The parties shall cooperate with each other and shall provide all relevant documents requested by the other unless barred by law from disclosure. The parties shall cooperate in making all witnesses available for interview as requested by the other. The parties shall exchange exhibits at least 10 days before the hearing. If additional information becomes available between submission of exhibits and the hearing, that information will be made available to the other party immediately.

4. The board or arbitrator shall conduct the hearing as specified above and, after considering the evidence presented at the hearing, shall determine whether there is just cause to dismiss the employee. The board or arbitrator may affirm the dismissal, impose a lesser disciplinary action, or prohibit the imposition of discipline against the employee for incidents examined at the hearing. If the review board conducts the hearing, the affirmative vote of two members shall constitute the decision of the board. All decisions shall be in writing and shall be issued as soon as reasonably practicable following termination of the hearing.

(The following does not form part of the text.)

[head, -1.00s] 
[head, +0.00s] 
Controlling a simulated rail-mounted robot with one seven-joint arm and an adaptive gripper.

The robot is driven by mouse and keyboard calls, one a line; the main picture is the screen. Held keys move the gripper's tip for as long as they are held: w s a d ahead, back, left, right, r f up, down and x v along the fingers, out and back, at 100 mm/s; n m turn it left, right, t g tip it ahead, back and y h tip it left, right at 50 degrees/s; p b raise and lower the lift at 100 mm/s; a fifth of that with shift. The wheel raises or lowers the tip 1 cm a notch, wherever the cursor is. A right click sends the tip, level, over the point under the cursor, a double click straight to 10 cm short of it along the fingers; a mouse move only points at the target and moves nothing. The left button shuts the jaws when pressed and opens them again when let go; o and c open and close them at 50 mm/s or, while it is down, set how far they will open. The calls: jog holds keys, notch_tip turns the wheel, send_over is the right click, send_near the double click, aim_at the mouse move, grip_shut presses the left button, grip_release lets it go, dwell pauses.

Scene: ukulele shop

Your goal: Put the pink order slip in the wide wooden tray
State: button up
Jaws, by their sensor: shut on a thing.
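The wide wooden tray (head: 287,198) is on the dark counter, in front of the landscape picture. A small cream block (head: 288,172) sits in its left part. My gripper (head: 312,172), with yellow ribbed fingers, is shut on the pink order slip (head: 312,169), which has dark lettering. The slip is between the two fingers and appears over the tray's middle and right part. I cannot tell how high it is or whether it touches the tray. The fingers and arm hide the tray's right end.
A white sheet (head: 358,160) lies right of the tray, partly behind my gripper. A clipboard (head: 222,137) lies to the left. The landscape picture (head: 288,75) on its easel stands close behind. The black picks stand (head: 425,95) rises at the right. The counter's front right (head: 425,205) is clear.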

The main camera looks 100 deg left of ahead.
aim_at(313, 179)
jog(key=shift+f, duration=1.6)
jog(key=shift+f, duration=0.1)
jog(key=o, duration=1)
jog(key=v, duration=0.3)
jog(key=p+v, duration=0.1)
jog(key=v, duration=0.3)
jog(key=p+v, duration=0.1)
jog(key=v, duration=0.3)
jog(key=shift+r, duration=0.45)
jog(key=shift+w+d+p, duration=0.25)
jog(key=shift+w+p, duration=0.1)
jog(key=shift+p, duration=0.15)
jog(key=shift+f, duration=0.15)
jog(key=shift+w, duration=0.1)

5. The review board or arbitrator shall deliver or mail its decision to the affected employee, and the decision is final unless the affected employee appeals the decision to the superior court not later than 30 days after the date on which the decision was delivered or mailed to the employee. The court shall review the matter on the record. The case shall not be tried de novo. The Rules of Appellate Procedure of the state of Alaska shall apply to the case. (Ord. 2019-09 § 2, 2019; Ord. 2018-13 §§ 7, 8, 2018; Ord. 2016-40 § 11, 2016; Ord. 2009-28 §§ 16, 17, 2009; Ord. 2003-58 §§ 13, 14, 2003; Ord. 2000-55 § 2, 2000; Ord. 96-047 § 2, 1996. 2004 Code § 2.24.322.)